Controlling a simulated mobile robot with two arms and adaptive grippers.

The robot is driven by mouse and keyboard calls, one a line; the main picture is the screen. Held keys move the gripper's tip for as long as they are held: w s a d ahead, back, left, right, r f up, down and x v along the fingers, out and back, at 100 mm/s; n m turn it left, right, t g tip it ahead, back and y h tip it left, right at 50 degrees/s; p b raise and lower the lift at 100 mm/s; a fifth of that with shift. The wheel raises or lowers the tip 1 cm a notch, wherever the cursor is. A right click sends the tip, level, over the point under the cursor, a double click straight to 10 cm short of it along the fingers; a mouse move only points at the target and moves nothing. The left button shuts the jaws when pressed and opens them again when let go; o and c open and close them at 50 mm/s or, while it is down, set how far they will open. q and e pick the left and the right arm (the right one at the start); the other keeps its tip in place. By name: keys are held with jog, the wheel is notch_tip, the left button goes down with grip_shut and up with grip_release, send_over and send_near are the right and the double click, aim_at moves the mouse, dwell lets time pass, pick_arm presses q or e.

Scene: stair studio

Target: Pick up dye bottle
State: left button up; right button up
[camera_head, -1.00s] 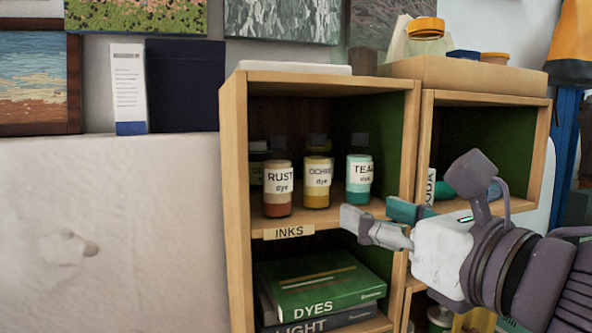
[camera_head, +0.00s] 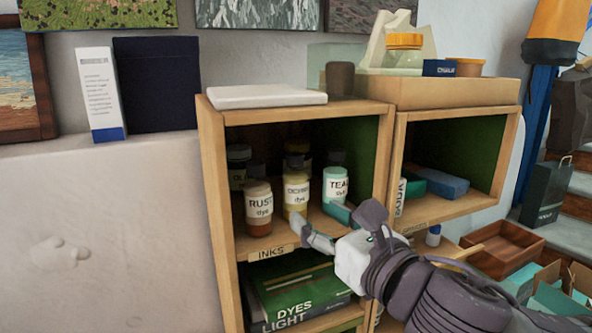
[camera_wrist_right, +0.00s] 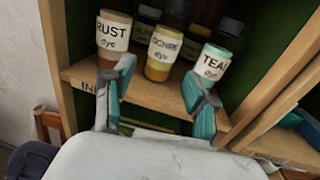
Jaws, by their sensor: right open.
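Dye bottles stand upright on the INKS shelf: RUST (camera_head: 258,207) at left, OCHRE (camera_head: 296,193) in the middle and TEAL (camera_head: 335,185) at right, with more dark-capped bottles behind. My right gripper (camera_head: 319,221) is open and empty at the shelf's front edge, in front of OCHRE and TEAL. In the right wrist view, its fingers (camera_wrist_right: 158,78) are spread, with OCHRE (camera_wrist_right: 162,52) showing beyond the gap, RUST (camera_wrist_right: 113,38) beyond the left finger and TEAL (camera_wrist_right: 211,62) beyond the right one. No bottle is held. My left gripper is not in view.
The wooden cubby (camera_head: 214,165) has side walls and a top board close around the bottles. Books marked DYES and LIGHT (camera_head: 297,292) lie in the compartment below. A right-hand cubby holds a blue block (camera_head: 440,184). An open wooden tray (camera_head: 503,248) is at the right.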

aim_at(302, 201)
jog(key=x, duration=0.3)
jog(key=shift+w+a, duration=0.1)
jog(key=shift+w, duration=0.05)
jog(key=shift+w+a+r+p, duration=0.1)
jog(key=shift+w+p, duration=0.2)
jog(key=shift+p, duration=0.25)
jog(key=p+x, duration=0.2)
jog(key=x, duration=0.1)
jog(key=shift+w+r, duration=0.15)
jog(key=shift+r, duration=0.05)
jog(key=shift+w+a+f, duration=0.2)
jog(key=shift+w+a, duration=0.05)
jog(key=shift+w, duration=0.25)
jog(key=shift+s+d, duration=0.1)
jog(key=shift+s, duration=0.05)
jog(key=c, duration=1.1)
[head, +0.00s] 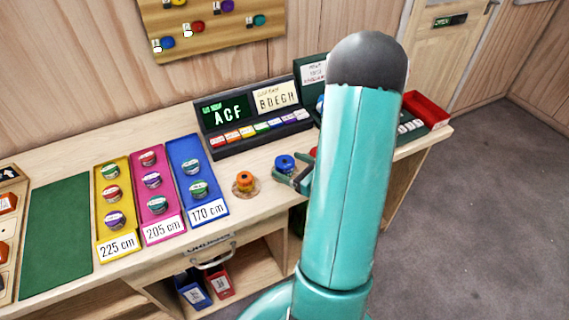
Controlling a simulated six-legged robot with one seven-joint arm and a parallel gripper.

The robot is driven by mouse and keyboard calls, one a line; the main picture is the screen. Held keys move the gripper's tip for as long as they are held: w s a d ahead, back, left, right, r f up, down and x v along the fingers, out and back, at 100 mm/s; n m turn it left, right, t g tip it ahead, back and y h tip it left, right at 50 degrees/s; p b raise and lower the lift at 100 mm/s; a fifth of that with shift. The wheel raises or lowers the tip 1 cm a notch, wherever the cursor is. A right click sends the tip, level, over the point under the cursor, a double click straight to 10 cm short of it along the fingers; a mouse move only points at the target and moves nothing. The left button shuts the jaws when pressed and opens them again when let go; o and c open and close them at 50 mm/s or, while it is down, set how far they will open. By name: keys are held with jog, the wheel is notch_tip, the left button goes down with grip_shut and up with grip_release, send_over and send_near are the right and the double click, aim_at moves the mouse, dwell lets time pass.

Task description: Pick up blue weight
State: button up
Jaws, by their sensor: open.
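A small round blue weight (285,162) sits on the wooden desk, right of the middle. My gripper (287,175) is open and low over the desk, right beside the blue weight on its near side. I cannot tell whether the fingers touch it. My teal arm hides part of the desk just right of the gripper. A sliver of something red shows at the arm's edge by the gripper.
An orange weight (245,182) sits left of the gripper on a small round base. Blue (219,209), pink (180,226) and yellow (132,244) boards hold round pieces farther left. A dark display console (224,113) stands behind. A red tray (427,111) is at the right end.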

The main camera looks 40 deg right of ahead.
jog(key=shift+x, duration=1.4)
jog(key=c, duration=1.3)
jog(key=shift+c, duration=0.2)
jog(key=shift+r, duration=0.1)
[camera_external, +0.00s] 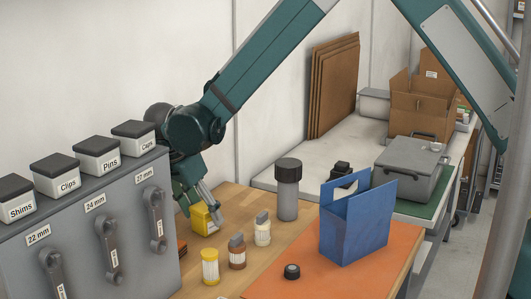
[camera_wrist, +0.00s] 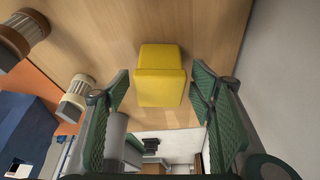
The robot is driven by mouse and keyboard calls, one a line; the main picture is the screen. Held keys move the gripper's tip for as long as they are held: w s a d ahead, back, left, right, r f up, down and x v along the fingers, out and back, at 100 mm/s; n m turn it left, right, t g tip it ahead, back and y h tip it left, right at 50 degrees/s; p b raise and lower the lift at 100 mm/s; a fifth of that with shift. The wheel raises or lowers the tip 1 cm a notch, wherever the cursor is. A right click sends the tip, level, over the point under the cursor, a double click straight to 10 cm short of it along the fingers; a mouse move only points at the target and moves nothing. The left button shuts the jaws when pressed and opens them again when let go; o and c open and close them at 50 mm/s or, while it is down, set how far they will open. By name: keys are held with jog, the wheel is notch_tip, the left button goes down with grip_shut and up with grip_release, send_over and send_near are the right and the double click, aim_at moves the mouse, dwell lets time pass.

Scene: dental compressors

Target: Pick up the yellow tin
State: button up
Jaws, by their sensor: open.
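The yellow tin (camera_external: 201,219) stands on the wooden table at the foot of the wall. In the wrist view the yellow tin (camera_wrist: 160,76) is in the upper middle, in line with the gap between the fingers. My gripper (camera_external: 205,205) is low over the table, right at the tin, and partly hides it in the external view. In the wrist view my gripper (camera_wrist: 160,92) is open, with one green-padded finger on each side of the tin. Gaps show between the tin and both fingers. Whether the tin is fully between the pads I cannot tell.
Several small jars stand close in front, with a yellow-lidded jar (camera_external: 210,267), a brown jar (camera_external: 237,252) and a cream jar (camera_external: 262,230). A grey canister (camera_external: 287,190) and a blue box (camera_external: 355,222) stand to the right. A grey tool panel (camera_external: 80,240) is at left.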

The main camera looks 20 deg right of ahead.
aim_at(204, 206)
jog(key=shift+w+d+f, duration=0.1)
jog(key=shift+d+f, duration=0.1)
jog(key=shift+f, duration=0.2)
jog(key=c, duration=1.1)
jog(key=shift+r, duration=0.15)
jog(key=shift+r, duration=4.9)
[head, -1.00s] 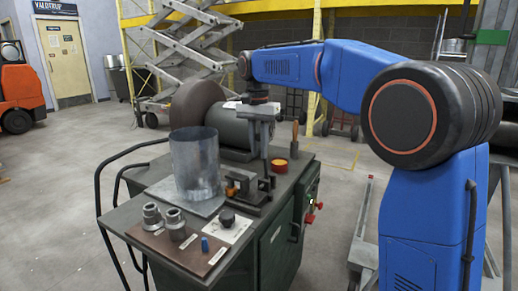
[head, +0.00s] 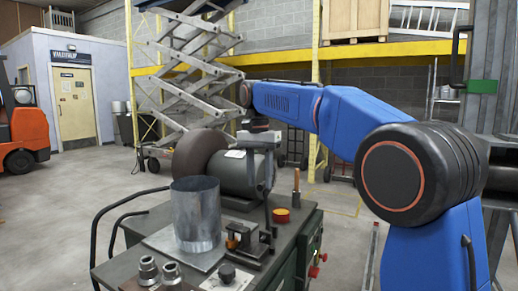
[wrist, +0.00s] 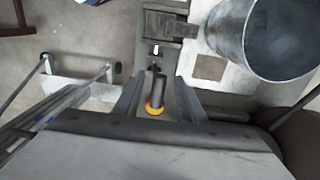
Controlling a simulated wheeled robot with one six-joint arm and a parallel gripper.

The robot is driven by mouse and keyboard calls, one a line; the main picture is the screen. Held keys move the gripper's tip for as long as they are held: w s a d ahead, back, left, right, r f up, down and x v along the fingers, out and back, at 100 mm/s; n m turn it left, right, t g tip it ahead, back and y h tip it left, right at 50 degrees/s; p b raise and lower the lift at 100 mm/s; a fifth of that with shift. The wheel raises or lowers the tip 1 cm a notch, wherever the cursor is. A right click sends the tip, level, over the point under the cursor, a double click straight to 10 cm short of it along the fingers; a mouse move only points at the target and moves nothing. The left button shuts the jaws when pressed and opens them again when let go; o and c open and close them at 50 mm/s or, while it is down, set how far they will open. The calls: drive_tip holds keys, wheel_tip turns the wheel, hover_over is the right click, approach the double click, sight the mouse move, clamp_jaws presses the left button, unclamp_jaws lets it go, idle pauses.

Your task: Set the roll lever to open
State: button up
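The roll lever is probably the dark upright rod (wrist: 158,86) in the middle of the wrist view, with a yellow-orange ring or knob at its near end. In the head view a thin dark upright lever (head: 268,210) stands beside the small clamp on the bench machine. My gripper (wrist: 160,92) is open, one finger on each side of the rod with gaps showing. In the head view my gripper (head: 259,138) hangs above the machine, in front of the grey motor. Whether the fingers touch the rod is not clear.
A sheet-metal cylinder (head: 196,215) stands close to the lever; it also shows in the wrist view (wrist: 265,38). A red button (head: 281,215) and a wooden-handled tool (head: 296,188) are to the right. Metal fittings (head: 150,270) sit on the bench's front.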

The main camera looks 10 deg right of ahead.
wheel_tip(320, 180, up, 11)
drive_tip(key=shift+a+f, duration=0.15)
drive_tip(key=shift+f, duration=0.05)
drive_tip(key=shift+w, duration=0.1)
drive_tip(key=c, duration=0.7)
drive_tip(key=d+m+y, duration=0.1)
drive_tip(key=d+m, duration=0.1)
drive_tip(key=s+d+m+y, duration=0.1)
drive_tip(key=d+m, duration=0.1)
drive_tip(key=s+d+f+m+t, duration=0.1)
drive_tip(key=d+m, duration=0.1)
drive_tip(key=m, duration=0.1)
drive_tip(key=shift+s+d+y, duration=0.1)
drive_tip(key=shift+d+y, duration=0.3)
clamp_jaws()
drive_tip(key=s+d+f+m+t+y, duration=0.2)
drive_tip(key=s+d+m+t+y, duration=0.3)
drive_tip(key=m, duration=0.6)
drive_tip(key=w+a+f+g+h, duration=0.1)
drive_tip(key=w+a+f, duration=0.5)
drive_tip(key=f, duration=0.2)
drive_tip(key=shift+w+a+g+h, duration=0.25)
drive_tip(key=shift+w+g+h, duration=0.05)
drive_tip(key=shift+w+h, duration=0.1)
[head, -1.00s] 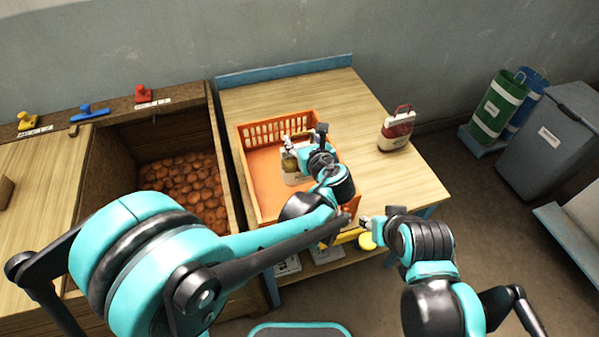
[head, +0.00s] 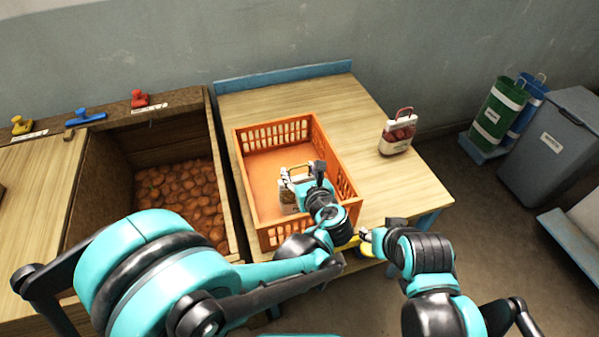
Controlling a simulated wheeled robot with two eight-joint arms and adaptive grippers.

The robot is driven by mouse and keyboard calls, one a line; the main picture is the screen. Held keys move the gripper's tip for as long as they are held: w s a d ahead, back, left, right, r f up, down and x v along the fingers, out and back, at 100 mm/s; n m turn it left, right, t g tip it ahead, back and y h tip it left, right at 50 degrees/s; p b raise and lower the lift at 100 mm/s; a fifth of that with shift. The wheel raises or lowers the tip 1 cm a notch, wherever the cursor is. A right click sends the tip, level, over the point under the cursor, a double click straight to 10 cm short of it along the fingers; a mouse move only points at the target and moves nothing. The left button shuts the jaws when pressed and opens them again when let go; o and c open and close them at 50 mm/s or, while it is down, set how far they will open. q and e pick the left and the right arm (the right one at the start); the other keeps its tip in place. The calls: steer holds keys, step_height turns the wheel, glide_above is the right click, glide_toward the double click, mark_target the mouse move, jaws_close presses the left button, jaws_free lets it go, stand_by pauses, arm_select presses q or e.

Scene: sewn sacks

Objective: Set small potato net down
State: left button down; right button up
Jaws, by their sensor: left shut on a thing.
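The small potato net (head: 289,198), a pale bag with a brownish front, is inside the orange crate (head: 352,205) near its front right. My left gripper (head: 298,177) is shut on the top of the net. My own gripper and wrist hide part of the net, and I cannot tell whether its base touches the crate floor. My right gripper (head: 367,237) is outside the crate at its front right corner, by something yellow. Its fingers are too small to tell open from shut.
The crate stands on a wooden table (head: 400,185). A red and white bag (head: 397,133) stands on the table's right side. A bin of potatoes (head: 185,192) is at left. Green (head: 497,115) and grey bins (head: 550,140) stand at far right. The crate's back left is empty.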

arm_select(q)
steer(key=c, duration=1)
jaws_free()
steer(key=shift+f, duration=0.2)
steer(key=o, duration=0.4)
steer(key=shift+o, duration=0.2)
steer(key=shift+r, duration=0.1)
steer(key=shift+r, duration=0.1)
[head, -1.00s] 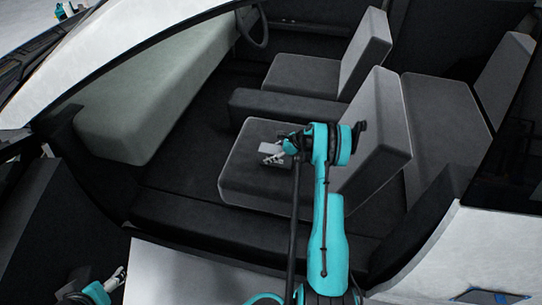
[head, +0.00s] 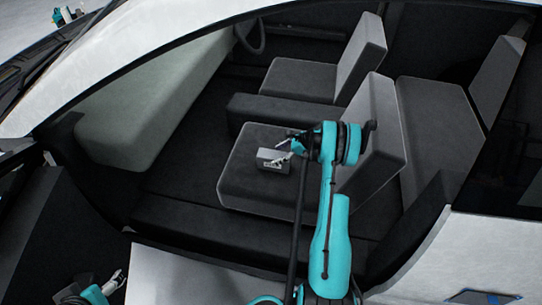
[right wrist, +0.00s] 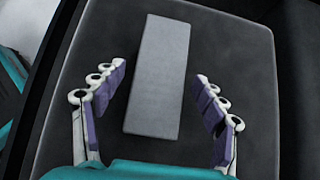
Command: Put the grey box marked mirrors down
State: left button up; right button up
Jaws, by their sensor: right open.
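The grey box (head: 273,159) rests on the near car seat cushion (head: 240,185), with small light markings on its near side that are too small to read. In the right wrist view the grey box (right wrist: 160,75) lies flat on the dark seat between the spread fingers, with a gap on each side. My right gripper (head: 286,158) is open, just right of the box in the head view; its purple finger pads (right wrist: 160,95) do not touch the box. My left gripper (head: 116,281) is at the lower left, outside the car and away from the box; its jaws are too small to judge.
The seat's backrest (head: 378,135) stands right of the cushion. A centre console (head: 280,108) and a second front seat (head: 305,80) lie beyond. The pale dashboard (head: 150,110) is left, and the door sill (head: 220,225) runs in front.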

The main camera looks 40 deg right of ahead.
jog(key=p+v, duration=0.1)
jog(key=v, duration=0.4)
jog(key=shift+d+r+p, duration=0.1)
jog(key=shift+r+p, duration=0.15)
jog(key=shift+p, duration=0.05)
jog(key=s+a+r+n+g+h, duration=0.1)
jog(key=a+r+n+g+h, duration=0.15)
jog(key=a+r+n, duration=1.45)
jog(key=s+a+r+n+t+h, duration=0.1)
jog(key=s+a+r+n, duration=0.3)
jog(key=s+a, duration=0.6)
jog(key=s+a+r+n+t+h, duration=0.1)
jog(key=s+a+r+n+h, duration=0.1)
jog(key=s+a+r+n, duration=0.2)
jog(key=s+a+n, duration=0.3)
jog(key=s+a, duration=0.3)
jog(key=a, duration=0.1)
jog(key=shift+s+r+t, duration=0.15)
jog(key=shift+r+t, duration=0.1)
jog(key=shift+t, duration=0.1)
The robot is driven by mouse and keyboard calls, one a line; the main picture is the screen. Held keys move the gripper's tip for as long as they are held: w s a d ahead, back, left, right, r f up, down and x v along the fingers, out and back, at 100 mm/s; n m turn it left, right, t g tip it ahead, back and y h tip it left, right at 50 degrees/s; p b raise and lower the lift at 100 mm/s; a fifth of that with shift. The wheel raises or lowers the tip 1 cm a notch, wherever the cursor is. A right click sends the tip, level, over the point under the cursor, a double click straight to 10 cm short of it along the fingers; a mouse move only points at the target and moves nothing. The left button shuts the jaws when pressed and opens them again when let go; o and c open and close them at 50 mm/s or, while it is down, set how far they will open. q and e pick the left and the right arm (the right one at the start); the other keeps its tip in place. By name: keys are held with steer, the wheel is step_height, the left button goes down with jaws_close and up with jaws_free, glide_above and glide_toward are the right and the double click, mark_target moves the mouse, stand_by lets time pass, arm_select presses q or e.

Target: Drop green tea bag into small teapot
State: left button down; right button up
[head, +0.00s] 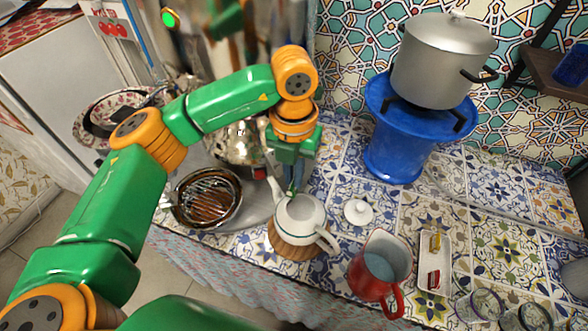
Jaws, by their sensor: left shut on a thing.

++++++++++++++++++++

▶ **Exercise brief**
Across the data above, how many lines include the word "parallel"? Give only the count.

▶ **Complete answer**
2